[Exercise instructions]: Locate each line containing the string "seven" and copy it out.

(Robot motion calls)
—————

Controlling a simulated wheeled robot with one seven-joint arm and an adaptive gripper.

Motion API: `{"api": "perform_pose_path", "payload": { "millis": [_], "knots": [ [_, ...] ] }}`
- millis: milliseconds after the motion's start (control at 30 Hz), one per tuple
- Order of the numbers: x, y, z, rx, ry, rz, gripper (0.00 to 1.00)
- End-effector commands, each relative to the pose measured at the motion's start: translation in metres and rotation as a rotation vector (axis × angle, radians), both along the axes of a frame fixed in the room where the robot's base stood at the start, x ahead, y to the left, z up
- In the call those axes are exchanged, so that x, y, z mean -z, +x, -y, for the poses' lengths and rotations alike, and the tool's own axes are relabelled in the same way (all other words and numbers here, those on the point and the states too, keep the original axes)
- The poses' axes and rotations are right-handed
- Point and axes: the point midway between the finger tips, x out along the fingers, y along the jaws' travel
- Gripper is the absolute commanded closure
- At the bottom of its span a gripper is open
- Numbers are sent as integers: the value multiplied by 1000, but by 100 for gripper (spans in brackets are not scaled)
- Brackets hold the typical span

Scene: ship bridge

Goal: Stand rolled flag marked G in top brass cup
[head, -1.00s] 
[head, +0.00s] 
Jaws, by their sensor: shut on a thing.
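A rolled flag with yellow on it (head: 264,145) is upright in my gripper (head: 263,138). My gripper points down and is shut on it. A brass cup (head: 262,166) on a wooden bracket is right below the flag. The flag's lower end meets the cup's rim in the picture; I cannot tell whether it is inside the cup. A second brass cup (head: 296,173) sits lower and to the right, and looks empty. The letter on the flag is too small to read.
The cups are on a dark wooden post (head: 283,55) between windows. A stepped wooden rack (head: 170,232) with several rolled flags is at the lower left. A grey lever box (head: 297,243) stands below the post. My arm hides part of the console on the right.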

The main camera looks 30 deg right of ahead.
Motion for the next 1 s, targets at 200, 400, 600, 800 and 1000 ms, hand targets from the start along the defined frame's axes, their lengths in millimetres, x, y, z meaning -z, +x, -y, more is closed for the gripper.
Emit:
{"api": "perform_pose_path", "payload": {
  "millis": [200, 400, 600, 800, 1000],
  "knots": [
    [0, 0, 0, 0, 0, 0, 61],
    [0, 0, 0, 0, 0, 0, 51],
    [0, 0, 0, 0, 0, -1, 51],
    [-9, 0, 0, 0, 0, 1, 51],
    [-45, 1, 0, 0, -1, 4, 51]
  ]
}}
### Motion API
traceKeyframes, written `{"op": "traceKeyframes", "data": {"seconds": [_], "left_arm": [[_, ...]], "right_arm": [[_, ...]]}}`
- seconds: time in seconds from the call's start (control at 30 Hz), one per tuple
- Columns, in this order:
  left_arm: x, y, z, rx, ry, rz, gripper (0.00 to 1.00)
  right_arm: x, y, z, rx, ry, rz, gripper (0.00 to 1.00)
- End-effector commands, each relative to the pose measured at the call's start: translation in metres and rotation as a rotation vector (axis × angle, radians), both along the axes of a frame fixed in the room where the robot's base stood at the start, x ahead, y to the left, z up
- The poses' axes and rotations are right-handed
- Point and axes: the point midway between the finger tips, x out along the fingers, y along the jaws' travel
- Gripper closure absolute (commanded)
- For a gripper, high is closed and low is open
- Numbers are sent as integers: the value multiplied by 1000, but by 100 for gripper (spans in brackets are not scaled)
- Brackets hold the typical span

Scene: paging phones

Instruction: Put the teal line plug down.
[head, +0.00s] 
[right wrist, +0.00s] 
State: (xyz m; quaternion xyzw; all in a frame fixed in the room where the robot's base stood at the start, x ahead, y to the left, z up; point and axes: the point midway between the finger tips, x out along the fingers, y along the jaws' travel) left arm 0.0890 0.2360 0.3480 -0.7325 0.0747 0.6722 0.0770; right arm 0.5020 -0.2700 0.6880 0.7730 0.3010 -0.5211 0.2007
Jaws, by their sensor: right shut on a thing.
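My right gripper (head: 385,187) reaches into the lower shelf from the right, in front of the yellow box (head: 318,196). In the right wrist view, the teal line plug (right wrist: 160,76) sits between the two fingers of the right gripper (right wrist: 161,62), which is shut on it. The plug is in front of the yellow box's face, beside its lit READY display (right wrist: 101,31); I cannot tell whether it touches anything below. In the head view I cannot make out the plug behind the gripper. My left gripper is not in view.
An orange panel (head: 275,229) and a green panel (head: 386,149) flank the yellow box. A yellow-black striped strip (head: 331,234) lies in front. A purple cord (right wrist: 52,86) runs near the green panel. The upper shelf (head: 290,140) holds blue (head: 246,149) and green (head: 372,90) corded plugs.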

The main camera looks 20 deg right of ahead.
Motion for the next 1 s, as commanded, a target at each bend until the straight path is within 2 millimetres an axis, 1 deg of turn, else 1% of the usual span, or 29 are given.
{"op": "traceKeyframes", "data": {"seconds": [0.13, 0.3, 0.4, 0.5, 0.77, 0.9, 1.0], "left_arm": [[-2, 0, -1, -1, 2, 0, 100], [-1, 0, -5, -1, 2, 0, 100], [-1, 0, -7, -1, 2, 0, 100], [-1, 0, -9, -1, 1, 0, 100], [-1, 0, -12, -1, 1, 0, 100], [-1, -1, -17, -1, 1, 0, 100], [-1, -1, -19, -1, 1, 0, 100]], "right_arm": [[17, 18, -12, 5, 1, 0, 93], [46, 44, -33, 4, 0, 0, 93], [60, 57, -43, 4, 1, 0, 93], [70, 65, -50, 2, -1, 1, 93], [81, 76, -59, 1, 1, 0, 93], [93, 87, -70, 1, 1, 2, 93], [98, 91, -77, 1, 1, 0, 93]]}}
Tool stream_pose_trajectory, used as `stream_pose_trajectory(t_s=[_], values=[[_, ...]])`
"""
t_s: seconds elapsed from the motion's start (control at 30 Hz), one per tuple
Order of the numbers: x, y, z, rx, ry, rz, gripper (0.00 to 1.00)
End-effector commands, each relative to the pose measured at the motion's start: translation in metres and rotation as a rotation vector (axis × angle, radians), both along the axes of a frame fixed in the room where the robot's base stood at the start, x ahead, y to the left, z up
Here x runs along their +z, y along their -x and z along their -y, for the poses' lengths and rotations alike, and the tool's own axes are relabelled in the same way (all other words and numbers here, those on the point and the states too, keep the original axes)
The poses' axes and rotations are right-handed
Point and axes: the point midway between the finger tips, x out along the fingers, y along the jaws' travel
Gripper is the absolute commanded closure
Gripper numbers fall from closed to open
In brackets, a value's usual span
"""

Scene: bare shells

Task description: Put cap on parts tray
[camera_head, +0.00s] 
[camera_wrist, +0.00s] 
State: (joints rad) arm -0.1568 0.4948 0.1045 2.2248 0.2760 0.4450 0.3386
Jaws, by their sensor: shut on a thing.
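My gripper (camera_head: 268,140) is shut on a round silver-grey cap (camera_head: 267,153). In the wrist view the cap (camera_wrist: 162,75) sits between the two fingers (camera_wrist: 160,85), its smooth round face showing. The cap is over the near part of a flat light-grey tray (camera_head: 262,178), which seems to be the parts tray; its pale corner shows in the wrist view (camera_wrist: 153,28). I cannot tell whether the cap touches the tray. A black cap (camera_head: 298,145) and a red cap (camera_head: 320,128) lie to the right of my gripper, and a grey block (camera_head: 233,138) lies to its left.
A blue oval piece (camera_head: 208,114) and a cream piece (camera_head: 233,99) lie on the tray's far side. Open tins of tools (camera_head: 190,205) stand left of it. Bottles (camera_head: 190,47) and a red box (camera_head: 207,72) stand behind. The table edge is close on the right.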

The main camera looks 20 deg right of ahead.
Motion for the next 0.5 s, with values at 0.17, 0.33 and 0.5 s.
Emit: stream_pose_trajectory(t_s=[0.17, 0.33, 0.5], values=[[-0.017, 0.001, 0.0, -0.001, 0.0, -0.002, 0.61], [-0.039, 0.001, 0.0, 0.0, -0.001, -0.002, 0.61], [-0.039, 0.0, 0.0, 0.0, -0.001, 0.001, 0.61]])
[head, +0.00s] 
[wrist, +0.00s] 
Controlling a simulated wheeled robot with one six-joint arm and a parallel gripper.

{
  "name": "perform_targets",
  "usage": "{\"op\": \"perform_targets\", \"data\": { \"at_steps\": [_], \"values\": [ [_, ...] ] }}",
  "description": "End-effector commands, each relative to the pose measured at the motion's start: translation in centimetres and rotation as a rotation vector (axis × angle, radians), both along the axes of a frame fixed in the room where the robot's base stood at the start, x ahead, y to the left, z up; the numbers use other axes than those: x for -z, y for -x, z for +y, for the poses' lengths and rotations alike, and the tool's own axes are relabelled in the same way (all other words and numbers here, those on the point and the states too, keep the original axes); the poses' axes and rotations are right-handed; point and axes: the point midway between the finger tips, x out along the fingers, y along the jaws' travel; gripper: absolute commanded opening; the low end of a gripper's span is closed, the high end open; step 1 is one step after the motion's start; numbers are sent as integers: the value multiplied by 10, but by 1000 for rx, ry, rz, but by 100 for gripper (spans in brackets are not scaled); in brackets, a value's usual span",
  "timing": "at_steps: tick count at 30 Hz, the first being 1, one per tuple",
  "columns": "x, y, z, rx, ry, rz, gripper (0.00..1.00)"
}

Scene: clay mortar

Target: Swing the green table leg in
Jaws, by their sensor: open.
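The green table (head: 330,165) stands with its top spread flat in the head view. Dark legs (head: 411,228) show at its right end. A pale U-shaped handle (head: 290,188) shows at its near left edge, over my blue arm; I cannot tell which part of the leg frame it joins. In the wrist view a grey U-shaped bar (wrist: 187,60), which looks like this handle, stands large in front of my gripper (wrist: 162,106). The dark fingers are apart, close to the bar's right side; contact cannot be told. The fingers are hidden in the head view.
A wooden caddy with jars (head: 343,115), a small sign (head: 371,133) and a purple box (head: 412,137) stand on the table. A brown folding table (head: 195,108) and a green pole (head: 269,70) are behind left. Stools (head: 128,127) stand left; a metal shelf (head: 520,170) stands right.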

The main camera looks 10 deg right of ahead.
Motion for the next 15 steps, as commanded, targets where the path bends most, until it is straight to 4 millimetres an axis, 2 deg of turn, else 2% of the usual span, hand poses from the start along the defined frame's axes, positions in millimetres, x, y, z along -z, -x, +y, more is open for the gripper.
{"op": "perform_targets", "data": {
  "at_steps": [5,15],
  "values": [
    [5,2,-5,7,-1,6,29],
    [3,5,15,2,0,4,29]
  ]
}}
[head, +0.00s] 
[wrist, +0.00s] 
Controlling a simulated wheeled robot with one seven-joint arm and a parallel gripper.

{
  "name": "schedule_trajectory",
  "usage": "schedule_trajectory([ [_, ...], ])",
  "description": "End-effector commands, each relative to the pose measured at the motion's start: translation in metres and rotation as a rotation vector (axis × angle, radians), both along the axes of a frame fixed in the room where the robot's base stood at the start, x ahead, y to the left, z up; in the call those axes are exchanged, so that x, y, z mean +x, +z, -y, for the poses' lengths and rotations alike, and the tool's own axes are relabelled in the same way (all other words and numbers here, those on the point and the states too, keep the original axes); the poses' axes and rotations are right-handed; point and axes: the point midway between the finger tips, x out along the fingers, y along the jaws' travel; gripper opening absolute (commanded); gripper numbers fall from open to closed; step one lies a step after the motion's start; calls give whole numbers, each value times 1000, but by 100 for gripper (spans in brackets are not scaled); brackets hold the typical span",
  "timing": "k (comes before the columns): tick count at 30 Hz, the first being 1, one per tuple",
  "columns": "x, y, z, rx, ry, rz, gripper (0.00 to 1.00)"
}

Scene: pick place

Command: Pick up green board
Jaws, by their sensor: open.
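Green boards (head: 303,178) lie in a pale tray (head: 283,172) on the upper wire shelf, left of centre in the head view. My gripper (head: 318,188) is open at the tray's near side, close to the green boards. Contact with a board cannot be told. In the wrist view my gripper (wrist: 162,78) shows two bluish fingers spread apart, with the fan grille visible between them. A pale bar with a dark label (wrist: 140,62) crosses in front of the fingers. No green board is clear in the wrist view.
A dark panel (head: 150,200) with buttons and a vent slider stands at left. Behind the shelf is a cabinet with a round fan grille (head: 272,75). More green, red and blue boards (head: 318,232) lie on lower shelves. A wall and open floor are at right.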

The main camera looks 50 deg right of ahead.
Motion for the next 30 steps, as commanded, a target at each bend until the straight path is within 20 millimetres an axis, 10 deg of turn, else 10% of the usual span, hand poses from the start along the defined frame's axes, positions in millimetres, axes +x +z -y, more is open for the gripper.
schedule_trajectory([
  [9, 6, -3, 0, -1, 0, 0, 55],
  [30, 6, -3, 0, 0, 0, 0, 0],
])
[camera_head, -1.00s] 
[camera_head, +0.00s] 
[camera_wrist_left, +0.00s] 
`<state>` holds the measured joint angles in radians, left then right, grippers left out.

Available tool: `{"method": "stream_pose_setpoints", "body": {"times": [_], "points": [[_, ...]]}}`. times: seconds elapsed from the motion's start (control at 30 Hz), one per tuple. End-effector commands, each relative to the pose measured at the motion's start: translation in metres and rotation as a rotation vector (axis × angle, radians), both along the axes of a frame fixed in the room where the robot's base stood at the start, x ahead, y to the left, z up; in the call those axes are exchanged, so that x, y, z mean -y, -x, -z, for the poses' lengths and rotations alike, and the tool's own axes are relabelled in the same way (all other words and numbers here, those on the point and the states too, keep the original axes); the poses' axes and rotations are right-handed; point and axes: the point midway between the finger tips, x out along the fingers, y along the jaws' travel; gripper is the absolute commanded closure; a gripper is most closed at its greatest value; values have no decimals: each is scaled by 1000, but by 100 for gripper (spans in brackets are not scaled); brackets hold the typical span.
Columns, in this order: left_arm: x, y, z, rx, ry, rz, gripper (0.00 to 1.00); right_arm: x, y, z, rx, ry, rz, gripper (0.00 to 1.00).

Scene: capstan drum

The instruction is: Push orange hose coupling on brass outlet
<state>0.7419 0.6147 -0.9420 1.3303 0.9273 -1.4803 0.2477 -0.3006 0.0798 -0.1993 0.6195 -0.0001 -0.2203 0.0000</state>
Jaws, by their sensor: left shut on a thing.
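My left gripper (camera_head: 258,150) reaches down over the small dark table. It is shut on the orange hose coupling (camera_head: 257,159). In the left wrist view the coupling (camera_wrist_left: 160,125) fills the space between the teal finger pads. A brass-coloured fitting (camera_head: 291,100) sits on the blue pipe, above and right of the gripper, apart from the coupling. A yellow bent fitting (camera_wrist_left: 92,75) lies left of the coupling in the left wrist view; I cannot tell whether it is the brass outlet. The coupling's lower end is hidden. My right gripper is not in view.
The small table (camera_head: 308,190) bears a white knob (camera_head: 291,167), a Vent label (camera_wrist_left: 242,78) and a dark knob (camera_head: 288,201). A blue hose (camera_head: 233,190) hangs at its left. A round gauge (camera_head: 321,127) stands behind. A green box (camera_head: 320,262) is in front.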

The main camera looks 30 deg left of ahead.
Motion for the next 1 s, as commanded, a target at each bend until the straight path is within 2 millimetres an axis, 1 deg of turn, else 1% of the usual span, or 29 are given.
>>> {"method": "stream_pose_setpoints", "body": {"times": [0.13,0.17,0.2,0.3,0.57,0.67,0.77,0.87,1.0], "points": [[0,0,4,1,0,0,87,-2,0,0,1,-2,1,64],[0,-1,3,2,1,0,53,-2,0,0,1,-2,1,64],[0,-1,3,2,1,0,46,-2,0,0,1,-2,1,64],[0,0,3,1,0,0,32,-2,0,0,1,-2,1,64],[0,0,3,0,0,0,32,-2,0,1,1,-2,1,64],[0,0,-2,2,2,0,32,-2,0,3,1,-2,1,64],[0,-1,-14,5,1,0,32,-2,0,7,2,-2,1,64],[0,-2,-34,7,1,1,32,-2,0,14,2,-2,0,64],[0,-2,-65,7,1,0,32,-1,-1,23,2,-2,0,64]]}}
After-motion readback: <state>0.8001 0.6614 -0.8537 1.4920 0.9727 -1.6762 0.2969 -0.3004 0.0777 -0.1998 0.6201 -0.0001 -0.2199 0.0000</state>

—————

[Exercise response]:
Controlling a simulated wheeled robot with one seven-joint arm and an adaptive gripper.
Controlling a simulated wheeled robot with one seven-joint arm and a parallel gripper.

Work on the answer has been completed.